Nous resterons donc vigilants quant à l’évolution de ce dispositif, qui demeure la mesure phare du Gouvernement pour favoriser l’emploi des jeunes outre-mer, d’autant que la situation de l’emploi s’est de nouveau fortement dégradée au cours du deuxième trimestre de 2009 et que les crédits en faveur des contrats aidés, qui sont maintenant intégrés à la mission « Travail et emploi », subissent cette année encore une baisse importante, de l’ordre de 748 millions d’euros.
Quant aux crédits consacrés à l’autre priorité de cette mission, à savoir le logement social, ils sont pour le moins décevants !

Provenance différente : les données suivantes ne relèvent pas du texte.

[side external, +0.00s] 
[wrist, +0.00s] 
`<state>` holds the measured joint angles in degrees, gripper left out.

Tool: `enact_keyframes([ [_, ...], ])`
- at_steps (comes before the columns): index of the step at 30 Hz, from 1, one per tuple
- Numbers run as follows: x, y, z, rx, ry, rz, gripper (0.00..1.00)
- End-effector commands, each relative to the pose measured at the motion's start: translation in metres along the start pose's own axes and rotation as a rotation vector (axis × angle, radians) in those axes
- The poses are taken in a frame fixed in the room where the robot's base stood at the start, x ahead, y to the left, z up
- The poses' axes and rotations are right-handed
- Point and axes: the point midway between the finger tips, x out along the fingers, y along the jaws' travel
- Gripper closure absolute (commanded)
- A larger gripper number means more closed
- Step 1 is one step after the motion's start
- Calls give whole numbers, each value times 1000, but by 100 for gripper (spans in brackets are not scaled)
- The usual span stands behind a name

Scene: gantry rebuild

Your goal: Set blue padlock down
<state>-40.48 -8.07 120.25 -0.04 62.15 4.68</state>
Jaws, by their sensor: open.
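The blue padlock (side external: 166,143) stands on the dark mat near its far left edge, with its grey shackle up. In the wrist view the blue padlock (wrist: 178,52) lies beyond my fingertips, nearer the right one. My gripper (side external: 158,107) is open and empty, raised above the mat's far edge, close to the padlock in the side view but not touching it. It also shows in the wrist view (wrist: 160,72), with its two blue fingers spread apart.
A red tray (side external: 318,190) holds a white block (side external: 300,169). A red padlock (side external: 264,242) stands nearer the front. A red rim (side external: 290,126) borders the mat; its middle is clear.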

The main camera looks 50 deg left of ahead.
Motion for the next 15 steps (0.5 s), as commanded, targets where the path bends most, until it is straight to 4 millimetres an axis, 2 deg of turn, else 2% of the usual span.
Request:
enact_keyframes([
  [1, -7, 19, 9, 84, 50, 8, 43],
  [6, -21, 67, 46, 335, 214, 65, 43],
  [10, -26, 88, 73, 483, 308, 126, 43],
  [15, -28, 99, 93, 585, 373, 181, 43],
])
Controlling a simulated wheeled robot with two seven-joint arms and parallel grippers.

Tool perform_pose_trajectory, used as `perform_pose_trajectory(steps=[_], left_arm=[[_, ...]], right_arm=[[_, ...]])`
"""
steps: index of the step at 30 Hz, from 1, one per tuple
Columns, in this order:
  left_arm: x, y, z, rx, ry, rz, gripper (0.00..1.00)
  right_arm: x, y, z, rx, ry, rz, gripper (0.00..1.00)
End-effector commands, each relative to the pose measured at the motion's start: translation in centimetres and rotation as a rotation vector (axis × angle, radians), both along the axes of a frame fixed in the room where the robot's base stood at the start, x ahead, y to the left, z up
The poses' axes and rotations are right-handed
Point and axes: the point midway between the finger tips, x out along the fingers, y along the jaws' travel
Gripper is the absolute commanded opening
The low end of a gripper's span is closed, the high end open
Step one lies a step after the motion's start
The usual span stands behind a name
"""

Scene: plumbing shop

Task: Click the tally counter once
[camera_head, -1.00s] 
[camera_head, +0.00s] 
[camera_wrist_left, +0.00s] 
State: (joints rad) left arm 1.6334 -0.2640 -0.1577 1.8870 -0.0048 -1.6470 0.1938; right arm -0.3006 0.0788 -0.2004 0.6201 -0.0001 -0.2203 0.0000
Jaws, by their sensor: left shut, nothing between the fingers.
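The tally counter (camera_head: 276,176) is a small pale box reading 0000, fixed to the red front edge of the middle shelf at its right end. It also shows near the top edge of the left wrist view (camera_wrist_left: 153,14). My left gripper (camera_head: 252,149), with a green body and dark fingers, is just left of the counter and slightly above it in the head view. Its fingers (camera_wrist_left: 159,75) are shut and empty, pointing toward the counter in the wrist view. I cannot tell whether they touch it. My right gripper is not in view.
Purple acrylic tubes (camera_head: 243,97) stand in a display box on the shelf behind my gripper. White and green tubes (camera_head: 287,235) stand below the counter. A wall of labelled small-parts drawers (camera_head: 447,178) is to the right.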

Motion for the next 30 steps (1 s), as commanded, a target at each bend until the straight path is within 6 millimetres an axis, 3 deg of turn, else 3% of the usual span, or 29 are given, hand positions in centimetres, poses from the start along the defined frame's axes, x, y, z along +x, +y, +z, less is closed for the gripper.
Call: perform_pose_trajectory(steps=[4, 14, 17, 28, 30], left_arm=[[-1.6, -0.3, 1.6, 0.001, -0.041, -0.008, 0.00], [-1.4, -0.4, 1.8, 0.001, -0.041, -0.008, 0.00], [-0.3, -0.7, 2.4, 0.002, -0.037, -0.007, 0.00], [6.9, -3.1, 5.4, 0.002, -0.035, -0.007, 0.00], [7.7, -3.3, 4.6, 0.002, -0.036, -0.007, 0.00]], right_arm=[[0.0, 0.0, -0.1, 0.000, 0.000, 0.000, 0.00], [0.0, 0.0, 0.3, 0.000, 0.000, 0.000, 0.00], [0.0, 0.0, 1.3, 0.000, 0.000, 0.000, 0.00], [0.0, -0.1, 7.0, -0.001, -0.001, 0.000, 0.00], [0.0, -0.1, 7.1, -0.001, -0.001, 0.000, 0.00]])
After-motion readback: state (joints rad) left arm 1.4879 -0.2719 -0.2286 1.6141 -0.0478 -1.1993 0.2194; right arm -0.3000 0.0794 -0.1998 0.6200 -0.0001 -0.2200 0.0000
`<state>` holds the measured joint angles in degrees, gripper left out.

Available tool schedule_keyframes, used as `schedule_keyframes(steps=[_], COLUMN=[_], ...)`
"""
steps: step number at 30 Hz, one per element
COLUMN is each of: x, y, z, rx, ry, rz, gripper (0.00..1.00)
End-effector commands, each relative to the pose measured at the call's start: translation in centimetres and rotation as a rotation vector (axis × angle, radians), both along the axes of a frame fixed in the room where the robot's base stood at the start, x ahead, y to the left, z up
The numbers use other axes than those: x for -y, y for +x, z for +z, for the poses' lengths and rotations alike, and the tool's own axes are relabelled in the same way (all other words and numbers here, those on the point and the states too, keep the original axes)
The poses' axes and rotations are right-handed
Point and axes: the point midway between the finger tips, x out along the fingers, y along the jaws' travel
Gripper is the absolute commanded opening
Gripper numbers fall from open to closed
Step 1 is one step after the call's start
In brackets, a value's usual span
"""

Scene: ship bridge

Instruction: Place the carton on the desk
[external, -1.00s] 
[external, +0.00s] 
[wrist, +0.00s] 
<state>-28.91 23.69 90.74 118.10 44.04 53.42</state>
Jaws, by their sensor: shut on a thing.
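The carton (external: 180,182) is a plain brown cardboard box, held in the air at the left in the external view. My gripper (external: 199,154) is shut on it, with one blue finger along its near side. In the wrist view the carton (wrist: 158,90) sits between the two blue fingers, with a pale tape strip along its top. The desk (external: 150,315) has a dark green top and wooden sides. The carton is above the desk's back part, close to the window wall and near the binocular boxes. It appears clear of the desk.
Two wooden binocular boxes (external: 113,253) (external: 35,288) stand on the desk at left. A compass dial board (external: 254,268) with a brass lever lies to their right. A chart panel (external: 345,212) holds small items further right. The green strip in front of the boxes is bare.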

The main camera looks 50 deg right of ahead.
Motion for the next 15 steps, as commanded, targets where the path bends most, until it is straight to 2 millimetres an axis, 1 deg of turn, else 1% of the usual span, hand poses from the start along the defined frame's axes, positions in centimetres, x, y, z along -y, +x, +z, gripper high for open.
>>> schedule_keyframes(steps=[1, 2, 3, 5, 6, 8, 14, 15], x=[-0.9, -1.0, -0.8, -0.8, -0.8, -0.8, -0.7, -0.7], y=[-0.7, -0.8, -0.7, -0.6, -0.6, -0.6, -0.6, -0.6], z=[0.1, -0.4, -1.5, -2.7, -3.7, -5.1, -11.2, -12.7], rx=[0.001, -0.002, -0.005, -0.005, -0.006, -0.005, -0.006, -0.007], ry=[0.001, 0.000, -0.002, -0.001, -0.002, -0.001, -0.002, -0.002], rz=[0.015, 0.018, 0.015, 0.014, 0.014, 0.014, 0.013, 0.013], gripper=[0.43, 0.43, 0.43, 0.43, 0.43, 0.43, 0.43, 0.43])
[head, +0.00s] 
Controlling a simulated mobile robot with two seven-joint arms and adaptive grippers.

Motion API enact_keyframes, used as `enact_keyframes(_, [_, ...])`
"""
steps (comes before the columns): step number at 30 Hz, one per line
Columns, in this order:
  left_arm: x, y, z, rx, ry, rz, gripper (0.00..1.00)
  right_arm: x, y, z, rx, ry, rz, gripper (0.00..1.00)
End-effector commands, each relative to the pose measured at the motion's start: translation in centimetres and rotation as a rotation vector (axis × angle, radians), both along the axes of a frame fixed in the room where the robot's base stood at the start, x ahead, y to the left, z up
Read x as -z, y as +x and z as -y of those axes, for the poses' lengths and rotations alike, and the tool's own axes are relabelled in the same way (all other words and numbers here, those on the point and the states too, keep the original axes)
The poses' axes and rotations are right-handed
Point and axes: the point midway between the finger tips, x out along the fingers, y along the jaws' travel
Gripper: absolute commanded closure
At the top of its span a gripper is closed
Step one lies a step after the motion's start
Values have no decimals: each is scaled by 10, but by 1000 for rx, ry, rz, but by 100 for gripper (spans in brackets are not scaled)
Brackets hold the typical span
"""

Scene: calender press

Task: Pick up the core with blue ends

Les documents budgétaires font apparaître, à première vue, une augmentation de 2 % des crédits de paiement de la ligne budgétaire unique. Mais, en réalité, les crédits de la LBU stricto sensu diminuent de 1,7 million d’euros. Les sommes inscrites sont de toute façon insuffisantes pour faire face aux besoins considérables de nos collectivités. Bien sûr, ils sont abondés cette année pour permettre de réorienter la défiscalisation locative vers le logement social, mais j’émets de fortes réserves sur l’efficacité de ce dispositif très complexe issu de la LODEOM, car non seulement les textes réglementaires permettant son application ne sont toujours pas publiés, mais ce système, véritable usine à gaz, engendre une forte évaporation fiscale. Je note également que les organismes de logement social, déjà en difficulté, devront absorber, en 2010, la dette contractée par l’État, qui s’élèvera alors à 17 millions d’euros. Dans ces conditions, madame la ministre, comment comptez-vous relancer le logement social outre-mer et favoriser la résorption de l’habitat insalubre ?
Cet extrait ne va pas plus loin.